Publié en 1999, entre «Big» et «Où je suis», «Gabriel» est l’un des trois romans où Valérie Tong-Cuong déploie quelques variations sur la première personne. Pour le quatrième livre, en préparation, elle franchira le cap difficile de la narration à la troisième personne. Si «Où je suis» présente une narratrice qui offre quelque ressemblance au moins physique avec l’auteur – une jeune femme plutôt agréable à regarder -, on a l’impression que ce cap n’a été atteint que tardivement, après deux métamorphoses où le couple auteur-narrateur marquait nettement sa différence, comme si Valérie Tong-Cuong voulait éviter tout amalgame entre sa personnalité et celle de ses protagonistes. Dans «Big», le «je» s’incarne en une jeune femme obèse – le contraire pondéral de l’auteur –, dans «Gabriel», c’est à travers le regard d’un homme de 63 ans que nous découvrons les choses. La jeune femme incarnée en vieil homme, un peu comme Yasmina Reza dans «Une désolation». Gabriel et sa voix d'ange… Gabriel, qui, quand il chante l'Ave Maria de Schubert, arracherait des larmes à un tueur… Gabriel, ses trente-quatre ans d’irréprochable union avec Anne, l'épouse parfaite.
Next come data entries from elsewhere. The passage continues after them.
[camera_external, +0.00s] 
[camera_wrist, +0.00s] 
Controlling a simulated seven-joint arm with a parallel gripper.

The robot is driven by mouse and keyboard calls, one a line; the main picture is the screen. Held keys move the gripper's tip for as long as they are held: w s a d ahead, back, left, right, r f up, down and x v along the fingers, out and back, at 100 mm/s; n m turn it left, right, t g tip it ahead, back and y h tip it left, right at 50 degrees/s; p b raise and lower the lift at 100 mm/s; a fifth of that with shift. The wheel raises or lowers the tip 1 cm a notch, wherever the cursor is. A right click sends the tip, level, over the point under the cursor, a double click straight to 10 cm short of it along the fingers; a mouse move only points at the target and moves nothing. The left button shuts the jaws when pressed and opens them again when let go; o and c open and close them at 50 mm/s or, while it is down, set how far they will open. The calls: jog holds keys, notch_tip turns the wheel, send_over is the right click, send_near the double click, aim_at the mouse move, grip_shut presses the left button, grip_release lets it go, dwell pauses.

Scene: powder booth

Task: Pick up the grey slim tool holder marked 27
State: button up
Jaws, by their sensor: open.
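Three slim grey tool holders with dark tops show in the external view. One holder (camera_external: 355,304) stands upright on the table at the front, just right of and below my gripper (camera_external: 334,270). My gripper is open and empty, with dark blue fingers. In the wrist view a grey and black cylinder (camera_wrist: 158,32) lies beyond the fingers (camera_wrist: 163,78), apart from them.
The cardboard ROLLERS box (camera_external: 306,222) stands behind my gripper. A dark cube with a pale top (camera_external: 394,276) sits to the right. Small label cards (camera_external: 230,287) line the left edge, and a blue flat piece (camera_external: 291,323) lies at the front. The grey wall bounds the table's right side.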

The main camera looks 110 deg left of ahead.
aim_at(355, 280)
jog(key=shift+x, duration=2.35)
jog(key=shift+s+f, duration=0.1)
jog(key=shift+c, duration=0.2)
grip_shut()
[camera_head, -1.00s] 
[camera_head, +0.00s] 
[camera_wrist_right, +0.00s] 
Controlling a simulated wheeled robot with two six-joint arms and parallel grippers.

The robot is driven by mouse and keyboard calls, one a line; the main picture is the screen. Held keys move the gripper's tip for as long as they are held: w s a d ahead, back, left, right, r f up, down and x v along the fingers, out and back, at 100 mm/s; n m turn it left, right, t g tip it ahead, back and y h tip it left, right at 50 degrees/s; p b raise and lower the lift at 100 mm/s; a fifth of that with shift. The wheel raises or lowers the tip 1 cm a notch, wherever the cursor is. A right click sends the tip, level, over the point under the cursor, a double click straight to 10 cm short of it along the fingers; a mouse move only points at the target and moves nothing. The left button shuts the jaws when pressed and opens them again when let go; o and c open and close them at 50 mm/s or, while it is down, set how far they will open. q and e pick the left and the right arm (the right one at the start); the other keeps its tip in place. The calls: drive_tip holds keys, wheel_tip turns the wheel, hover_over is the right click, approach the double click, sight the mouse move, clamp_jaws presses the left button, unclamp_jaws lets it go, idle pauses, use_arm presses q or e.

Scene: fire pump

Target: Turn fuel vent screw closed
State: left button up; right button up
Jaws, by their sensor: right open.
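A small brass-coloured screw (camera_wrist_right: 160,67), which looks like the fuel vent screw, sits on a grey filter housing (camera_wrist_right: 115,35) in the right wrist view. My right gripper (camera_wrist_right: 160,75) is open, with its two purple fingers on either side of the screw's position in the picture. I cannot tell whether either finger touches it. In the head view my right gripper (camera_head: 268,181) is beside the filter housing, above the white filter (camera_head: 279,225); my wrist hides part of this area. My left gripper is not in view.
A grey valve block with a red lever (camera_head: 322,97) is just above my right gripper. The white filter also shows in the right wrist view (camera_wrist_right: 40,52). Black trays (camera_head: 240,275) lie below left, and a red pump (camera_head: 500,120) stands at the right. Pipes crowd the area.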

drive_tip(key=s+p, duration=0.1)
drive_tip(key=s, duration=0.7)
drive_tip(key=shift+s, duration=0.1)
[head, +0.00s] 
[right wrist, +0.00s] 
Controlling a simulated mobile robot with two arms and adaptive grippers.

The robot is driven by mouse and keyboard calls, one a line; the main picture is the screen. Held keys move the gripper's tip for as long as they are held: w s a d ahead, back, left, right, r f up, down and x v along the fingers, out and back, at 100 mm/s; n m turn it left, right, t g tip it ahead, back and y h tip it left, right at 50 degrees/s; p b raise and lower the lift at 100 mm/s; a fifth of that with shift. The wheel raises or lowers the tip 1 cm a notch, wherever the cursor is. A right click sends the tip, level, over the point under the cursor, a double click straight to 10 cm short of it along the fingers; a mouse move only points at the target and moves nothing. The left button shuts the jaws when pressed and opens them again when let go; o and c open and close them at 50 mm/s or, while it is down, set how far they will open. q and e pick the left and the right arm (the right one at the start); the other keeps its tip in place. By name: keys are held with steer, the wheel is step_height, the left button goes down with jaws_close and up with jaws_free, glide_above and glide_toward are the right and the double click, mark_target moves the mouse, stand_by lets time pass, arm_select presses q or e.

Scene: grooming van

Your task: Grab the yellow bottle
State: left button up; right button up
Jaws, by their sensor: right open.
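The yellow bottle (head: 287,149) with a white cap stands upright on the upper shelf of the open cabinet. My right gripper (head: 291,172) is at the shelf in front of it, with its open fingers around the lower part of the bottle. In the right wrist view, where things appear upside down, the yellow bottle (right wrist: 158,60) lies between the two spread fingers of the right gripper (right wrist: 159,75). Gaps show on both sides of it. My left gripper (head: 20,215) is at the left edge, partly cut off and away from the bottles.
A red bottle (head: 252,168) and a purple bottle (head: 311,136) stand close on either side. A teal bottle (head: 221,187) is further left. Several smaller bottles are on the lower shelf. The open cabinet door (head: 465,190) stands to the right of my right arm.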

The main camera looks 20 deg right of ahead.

Gabriel et ses deux enfants, Elba, fruitée comme une pêche, et Sylvain, l’œdipe pas bien digéré, le «petit con», le fils. Gabriel, à un an de la retraite… Gabriel qui, comme un personnage de Simenon – on songe à «L'homme qui regardait passer les trains» ou au «Passage de la ligne» -
voit soudain, contre toute attente, l'impossible franchir les portes de la vie quotidienne. Pour rien. Un repas en famille, le dimanche à midi. Une fenêtre ouverte. Le ronronnement d’une tondeuse. Les mots irréparables prononcés, la porte ouverte, un train pris. Gabriel pète les plombs. L'ange sent naître en lui le démon. Et puis des rencontres - Serge l’hémiplégique, Mad sa troublante amie, Julius le Revenant –, et l'espoir d’une nouvelle vie, et les visions, les voix, les évanouissements, tout l’ordinaire de la folie. Jusqu'au renoncement ? Jusqu’au vide ? Jusqu’au sursaut ? Bref, un livre attachant. Même si le lecteur adhère difficilement à l'idée de départ - le bon papa gâteau qui largue soudain les amarres -, il continue, curieux de voir où Valérie Tong-Cuong l’emmène, il continue de plus en plus intéressé, de plus en plus convaincu, il va de surprise en surprise, à la découverte d'un homme, au même rythme que cet homme qui sent monter en lui, comme dans une expérience de «rebirth», cet «autre» inquiétant que chacun porte en soi. Ni ange, ni bête, ce Gabriel. Un homme, quoi.